- What is asked
Write out each line exactly as given. Leave the pictures out of your copy.

- Data segment
■ ■ ■ ■ ■

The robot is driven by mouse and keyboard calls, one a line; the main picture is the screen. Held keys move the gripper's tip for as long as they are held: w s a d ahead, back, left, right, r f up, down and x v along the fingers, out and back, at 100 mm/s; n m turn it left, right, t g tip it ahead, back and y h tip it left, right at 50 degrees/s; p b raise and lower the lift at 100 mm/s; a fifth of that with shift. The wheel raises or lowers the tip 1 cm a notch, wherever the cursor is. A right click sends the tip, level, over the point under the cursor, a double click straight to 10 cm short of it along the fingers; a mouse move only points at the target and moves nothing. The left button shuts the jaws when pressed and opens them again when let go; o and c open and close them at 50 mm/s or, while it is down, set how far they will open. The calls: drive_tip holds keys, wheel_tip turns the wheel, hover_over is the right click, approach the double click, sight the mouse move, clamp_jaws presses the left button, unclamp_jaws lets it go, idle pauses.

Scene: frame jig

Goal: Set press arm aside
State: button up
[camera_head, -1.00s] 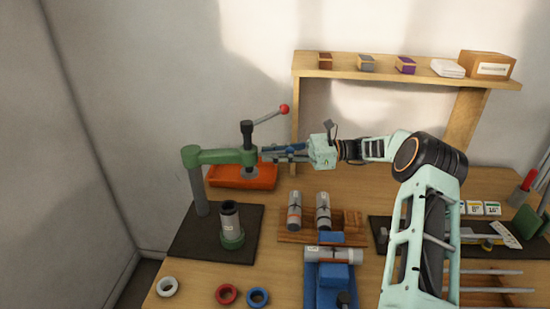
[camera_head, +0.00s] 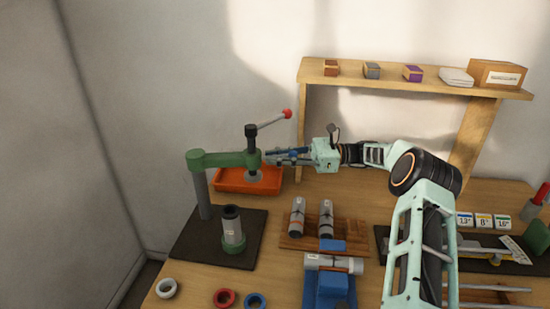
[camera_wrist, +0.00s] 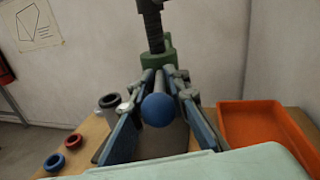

■ ■ ■ ■ ■

- Exercise solution
The robot is driven by mouse and keyboard calls, one a line; the main picture is the screen. Held keys move the gripper's tip for as long as they are held: w s a d ahead, back, left, right, r f up, down and x v along the fingers, out and back, at 100 mm/s; n m turn it left, right, t g tip it ahead, back and y h tip it left, right at 50 degrees/s; p b raise and lower the lift at 100 mm/s; a fifth of that with shift. The wheel raises or lowers the tip 1 cm a notch, wherever the cursor is. A right click sends the tip, level, over the point under the cursor, a double click straight to 10 cm short of it along the fingers; a mouse move only points at the target and moves nothing. The left button shuts the jaws when pressed and opens them again when let go; o and c open and close them at 50 mm/s or, while it is down, set how far they will open. The calls: drive_tip holds keys, wheel_tip turns the wheel, hover_over is the right click, approach the double click, sight the mouse move, clamp_jaws presses the left button, unclamp_jaws lets it go, idle pauses.

Scene: frame jig

Goal: Set press arm aside
State: button up
[camera_head, -1.00s] 
[camera_head, +0.00s] 
[camera_wrist, +0.00s] 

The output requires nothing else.